4. Le juge se prononce sur la demande dans l’ordonnance par laquelle il adopte la procédure abrégée.
5. L’accusé
(...) peut subordonner sa demande à la production de nouvelles preuves
nécessaires à la décision. Le juge
adopte la procédure abrégée si la production de ces preuves est nécessaire pour
la décision et compatible avec les finalités
d’économie propres à la procédure, compte tenu des pièces
déjà recueillies et pouvant être utilisées.

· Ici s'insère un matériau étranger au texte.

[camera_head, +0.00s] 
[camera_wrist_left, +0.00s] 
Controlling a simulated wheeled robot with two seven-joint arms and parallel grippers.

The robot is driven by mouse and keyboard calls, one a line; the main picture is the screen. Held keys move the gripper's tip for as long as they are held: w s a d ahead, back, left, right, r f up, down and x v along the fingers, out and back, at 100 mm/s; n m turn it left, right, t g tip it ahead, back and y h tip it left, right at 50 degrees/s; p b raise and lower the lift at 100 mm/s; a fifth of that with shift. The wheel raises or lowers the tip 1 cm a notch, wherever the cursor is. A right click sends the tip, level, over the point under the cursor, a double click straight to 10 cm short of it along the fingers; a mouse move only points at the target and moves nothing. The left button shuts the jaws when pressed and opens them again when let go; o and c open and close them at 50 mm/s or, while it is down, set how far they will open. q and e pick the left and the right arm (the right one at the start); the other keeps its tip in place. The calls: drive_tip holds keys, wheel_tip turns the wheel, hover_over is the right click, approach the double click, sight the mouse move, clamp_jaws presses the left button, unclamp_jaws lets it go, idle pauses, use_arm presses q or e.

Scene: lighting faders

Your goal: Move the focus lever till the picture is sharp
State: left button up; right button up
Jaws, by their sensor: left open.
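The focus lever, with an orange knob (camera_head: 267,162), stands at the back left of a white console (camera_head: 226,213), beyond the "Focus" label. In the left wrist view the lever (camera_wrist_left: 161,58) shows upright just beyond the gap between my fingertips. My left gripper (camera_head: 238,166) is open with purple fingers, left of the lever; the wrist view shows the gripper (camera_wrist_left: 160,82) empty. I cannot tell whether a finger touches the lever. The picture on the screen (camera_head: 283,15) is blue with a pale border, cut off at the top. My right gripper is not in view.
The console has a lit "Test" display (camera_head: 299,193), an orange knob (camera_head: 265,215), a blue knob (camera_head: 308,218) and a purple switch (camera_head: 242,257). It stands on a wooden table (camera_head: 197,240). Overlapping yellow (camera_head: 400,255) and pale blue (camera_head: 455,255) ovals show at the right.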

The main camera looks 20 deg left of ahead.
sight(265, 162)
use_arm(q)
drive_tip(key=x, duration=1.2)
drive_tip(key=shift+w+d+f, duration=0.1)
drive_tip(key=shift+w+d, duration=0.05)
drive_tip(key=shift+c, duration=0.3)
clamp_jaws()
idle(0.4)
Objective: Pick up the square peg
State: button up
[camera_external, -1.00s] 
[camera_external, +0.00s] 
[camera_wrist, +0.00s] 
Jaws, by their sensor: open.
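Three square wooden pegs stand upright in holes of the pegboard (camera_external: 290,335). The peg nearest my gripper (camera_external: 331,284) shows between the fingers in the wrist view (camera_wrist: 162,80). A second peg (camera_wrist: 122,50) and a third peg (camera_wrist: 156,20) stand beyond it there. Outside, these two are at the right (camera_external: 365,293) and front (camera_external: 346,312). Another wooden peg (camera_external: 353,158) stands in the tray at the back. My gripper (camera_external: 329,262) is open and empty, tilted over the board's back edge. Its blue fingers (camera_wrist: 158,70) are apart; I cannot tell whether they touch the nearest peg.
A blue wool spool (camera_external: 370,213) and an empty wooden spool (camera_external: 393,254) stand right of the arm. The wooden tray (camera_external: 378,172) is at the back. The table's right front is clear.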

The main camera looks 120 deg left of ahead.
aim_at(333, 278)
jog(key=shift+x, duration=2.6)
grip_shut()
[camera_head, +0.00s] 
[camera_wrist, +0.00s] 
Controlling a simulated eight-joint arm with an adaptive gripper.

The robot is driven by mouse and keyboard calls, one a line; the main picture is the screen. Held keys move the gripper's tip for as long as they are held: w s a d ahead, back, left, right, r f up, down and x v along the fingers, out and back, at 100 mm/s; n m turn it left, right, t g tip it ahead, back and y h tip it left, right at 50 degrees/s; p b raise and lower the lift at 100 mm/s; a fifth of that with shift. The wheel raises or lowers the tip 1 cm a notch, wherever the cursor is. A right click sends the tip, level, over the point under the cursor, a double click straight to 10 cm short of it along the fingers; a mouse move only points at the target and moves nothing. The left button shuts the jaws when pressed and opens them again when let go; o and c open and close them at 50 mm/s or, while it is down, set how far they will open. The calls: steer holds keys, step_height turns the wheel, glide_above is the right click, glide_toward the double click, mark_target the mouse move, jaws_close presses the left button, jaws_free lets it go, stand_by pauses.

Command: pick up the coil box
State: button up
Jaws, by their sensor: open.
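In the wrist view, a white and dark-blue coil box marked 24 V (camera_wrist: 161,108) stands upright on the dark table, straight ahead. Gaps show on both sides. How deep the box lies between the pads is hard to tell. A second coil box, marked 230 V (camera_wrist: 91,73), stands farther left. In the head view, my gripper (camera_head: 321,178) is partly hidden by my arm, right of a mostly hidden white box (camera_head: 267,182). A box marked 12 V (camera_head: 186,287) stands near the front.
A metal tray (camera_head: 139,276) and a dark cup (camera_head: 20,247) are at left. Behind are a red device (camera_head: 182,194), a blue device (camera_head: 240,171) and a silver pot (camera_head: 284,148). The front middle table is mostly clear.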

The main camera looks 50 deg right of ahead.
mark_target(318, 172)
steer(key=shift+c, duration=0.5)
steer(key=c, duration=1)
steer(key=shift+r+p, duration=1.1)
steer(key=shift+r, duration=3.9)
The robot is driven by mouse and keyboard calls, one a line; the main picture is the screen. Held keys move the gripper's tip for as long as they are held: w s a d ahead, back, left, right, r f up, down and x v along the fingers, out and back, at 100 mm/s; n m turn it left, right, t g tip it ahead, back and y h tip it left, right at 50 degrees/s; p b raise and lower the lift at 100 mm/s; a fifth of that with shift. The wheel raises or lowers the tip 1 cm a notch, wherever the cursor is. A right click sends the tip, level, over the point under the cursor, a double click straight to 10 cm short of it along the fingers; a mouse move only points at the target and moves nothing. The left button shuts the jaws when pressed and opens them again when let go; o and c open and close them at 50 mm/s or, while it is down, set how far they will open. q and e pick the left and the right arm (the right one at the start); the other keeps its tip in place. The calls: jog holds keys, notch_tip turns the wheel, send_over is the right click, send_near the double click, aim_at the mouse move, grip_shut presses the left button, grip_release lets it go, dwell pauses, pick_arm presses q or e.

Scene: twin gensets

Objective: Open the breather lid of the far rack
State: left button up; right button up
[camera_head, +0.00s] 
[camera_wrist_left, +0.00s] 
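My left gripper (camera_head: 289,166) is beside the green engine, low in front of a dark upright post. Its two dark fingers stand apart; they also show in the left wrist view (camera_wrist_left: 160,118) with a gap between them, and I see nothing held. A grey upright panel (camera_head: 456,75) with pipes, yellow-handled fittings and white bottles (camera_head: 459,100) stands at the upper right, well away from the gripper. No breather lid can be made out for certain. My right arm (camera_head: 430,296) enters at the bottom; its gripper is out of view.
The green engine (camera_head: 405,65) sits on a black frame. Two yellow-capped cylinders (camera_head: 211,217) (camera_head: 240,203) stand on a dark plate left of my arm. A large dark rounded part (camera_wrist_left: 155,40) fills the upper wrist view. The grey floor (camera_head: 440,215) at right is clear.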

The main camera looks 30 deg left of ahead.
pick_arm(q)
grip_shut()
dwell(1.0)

Dans ce cas, le ministère public peut demander l’admission d’une preuve contraire. (...)
(...) »
Article 441
« 1. La procédure abrégée suit, dans
la mesure où elles peuvent être
appliquées, les dispositions prévues pour
l’audience préliminaire, exception
faite de celles énoncées aux articles
422 et 423 [il s’agit de dispositions
régissant le pouvoir du juge d’ordonner ex officio la
production de preuves décisives
et la possibilité, pour le ministère
public, de modifier le chef
d’inculpation].
(...)
3. La procédure
abrégée se déroule en chambre du conseil ; le juge ordonne que
le procès se déroule en
audience publique lorsque tous les accusés
le demandent.
(...)
5. Lorsque le juge estime ne pas pouvoir décider
en l’état, il se procure [assume], même d’office, les éléments nécessaires à sa décision. Dans un tel cas, l’article
423 trouve à s’appliquer.
6. Pour la production des preuves [mentionnées]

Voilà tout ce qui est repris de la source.